DATA EXTRACT:
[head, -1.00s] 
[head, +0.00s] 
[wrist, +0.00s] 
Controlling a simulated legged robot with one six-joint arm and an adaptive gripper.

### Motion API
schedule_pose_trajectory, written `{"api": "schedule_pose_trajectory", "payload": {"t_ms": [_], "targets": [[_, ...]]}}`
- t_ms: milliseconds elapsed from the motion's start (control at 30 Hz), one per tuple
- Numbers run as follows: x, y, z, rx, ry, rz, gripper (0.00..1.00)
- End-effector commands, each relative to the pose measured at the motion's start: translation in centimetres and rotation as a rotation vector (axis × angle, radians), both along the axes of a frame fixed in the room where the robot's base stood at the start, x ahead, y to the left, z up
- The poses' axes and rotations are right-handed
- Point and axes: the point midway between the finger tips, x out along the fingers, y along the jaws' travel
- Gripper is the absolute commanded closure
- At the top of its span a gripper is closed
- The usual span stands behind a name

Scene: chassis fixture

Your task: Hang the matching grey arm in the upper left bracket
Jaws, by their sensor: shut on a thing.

YOUR OBJECTIVE: Find every line that has "start" in it, then return those lines.

EXERCISE RESULT:
- t_ms: milliseconds elapsed from the motion's start (control at 30 Hz), one per tuple
- End-effector commands, each relative to the pose measured at the motion's start: translation in centimetres and rotation as a rotation vector (axis × angle, radians), both along the axes of a frame fixed in the room where the robot's base stood at the start, x ahead, y to the left, z up

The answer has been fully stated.